Someone I met the other day asked me, "What did you do before you retired?" Of course, my knee-jerk response was, "I was a teacher." This morning I was in the guest room where hangs a poster of the General Maxims written by Bronson Alcott, Louisa May's father, in the 19th century. It hung in my school office for years. Despite its rather archaic language, so many of the tenets he spoke of did guide my teaching. I've done a collage with it and a small photo of me in my grade one class around 1990. The old school house is near my home.

Whenever I had student teachers over the years I would have them write up their own list of maxims, how they planned to practice their craft. I felt it important. My over thirty year career as a teacher embedded these principles into who I am and I now think I should have responded to the question with, "I am a teacher. I use to do it for pay, now I just do it for pleasure."

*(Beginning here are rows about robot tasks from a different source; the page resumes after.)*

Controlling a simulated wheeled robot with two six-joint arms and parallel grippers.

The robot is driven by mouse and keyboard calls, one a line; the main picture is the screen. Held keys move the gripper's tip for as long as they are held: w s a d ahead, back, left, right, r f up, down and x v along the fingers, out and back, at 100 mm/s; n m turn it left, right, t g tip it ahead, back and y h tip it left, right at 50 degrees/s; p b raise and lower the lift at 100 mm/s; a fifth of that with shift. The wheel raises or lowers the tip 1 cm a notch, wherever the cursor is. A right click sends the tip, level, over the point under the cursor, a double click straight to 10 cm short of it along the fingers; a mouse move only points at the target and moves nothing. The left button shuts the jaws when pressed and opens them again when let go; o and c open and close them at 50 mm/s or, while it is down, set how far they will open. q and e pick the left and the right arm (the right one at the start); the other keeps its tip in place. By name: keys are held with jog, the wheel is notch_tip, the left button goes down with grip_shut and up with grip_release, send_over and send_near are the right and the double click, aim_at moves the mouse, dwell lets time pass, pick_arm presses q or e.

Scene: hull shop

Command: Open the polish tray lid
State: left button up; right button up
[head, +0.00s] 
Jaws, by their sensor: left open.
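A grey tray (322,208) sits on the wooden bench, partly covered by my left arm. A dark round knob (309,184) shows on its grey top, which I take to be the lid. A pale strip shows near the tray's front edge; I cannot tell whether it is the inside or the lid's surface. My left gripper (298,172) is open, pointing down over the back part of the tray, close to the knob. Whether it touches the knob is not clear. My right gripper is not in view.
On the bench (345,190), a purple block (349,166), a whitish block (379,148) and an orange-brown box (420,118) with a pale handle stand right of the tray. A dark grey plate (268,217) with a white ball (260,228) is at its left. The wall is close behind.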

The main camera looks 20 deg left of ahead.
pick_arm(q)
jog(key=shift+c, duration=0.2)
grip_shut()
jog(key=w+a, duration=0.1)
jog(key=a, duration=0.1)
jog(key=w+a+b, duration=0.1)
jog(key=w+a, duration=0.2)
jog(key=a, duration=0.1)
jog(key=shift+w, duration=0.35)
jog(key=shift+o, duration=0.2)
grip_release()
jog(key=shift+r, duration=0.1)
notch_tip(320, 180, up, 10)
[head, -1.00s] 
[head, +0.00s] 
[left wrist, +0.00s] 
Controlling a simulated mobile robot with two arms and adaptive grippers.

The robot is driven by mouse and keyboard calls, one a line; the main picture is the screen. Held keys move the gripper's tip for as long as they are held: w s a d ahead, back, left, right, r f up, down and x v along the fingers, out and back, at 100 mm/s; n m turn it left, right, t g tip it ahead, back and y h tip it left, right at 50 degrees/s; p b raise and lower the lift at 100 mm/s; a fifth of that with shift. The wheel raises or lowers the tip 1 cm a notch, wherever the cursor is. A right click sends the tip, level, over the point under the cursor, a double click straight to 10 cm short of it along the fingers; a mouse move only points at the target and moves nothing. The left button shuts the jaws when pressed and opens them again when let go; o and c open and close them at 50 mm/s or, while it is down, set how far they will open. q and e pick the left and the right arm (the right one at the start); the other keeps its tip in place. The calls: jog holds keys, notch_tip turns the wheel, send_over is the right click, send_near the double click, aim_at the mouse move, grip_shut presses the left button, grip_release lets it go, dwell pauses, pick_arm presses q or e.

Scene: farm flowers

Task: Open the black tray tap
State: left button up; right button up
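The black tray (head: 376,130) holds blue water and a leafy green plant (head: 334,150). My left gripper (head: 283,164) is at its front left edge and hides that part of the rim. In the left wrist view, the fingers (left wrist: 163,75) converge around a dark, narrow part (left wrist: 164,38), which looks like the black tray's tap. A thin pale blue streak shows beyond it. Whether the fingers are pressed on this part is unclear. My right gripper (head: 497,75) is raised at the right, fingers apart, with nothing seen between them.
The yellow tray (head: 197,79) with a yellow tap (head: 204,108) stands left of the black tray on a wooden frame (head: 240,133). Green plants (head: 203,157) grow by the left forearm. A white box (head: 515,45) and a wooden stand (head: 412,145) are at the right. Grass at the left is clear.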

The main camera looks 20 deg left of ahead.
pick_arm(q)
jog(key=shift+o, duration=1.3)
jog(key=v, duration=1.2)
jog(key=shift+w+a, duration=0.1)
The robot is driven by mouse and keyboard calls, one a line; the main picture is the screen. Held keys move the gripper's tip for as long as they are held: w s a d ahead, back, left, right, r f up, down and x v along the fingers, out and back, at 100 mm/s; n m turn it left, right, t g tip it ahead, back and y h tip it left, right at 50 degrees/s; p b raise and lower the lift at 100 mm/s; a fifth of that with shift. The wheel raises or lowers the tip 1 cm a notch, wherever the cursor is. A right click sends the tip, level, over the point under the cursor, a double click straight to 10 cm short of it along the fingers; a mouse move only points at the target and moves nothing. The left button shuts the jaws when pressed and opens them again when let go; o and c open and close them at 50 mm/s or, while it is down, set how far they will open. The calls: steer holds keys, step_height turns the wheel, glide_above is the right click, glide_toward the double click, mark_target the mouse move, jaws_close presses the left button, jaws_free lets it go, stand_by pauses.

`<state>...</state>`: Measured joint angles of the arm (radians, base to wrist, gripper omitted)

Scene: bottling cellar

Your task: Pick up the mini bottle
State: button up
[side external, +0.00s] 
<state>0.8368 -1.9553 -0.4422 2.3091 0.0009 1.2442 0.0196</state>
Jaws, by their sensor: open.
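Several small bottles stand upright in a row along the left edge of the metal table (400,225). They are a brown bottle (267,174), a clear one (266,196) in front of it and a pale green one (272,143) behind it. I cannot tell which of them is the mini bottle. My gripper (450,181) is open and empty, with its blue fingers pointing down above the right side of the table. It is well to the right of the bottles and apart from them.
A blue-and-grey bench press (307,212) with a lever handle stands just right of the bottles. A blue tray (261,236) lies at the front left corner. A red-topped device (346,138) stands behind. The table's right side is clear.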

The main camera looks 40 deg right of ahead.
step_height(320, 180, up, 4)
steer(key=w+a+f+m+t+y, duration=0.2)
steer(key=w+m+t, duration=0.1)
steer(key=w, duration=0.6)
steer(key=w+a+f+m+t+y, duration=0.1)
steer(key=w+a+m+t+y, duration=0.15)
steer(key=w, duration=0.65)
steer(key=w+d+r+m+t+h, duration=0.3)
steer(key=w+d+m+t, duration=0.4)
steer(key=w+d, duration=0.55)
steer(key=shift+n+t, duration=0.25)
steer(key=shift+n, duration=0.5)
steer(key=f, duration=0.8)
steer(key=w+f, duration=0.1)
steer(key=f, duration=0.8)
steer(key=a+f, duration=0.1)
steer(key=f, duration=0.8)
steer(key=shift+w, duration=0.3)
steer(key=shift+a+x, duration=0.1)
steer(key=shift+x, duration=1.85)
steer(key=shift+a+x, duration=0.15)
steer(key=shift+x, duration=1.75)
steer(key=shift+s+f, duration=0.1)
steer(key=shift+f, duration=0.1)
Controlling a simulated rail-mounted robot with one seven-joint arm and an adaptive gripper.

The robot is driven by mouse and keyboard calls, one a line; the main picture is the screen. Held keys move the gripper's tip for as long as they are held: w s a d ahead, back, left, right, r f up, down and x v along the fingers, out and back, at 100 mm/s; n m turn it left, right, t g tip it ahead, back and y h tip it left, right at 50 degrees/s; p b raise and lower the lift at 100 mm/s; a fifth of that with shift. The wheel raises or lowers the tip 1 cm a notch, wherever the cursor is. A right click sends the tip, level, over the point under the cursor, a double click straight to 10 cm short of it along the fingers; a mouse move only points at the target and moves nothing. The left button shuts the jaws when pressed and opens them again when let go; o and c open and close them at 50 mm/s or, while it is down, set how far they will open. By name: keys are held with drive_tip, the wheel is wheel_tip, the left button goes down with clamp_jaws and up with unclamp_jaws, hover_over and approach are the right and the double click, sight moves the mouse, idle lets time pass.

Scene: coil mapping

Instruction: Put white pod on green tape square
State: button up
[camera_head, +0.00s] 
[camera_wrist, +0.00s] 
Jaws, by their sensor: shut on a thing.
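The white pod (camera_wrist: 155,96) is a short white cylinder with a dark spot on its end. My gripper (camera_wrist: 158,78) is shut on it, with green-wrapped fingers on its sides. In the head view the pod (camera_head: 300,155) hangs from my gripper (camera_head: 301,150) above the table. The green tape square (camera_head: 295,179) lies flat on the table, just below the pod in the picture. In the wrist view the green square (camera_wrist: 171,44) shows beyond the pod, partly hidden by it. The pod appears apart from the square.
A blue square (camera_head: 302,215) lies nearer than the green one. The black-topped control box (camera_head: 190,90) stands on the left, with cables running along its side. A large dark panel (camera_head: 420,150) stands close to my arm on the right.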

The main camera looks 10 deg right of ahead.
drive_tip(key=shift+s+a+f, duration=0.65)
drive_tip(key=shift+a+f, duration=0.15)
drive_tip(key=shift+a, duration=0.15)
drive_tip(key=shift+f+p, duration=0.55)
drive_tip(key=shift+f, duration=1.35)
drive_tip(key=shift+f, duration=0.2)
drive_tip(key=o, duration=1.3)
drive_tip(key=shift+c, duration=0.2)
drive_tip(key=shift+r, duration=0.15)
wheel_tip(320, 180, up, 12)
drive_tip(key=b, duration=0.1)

I think that is probably true of most people who have dedicated a lifetime to a particular career. You don't turn it off when you retire, not if it was truly a passion for you. You find new ways to practice that passion. Through my genealogy I learned that Bronson Alcott was a great uncle of mine. His 4X great grandmother was my 9X great grandmother. I began visiting Concord when I was in my twenties and still go every few years. I bought the Maxim's poster at the gift shop at his house, the Orchard House. Back in the late 1990's a group of us talked about starting a Charter School and we chose Orchard House as a name. It never transpired but every time I go into the guest room and see that poster I think about my years of teaching and my love for the profession...wonderful memories for this Sunday morning.